No segredo dos custos de obras da Copa e da Olimpíada mora o risco de desvio de dinheiro público
As prerrogativas do Estado de Direito autorizam os governos democráticos a impor o sigilo de suas ações à sociedade que representam? Admitindo-se, como quer o governo da presidente Dilma Rousseff, que algum sigilo possa se justificar, quais são seus limites? A segurança do Estado (e das suas autoridades) pode contrariar os direitos fundamentais de informação e de transparência que a democracia assegura aos seus cidadãos? E, em caso de sigilo de matérias que envolvam o uso de recursos públicos, a quem cabem as tarefas de fiscalização e de controle para se evitar os riscos conhecidos de corrupção e fraude?
A controvérsia não é nova, já tinha aparecido nas tentativas do ex-presidente Lula de limitar as competências do Tribunal de Contas da União na avaliação e julgamento das ações do governo federal. Ela reapareceu agora com mais força diante do reconhecimento do governo Dilma de que está atrasado no que se refere às obras e serviços da Copa de 2014 e da Olimpíada de 2016. Para enfrentar o que os críticos consideram ser um atestado de sua incompetência, o governo enviou ao Congresso Nacional uma medida provisória que institui regras especiais para a realização de obras e serviços relacionados com os dois eventos internacionais.
Embora não haja notícia de que a MP aprovada pela Câmara tenha sido submetida ao exame de urgência e relevância exigido pela Constituição, o texto flexibiliza as exigências da Lei de Licitações para as obras da Copa e dos Jogos. Tentativas anteriores do governo do PT para mudar a lei esbarraram na resistência da oposição, mas com a esmagadora maioria conquistada em 2010, a situação mudou e a proposta foi aprovada por 272 deputados contra 76. O texto ainda pode ser alterado quando da votação de destaques ou quando for examinado pelo Senado, mas a realidade da coalizão governista majoritária não sugere que isso seja possível.

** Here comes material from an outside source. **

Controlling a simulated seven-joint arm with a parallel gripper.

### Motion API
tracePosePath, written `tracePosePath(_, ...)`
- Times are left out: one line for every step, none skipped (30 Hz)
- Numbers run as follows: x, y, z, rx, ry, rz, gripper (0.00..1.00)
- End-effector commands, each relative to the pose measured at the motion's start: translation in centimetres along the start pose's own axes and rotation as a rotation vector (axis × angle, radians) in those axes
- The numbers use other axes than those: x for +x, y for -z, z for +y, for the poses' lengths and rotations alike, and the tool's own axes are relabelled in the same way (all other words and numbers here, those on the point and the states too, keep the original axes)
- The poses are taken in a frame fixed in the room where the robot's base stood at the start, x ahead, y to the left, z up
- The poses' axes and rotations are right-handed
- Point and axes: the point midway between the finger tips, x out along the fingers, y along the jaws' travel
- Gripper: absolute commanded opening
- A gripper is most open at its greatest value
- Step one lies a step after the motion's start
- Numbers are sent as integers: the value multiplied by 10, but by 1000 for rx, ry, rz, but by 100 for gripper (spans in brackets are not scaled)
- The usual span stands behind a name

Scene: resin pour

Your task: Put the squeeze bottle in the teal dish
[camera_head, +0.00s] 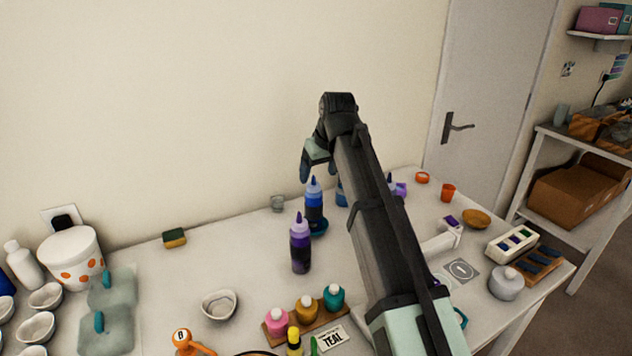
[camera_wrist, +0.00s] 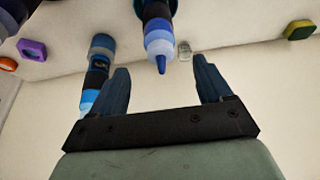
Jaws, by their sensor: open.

O novo Regime Diferenciado de Contratações Públicas (RDC) autoriza o governo a manter em segredo os orçamentos de órgãos da União, Estados e municípios para as obras da Copa e da Olimpíada – e aqui está o risco de desvio do dinheiro público. Antes dessa alteração, a lei exigia que a administração pública divulgasse no edital de concorrência sua estimativa de custos da obra ou serviço. O cálculo era feito com base em tabelas oficiais de preços ou em pesquisas de mercado e o valor balizava o julgamento das propostas, mas o governo alegou que a divulgação estimulava a formação de cartéis e a manipulação de preços e o propôs o sigilo para enfrentar o problema, sem examinar alternativas.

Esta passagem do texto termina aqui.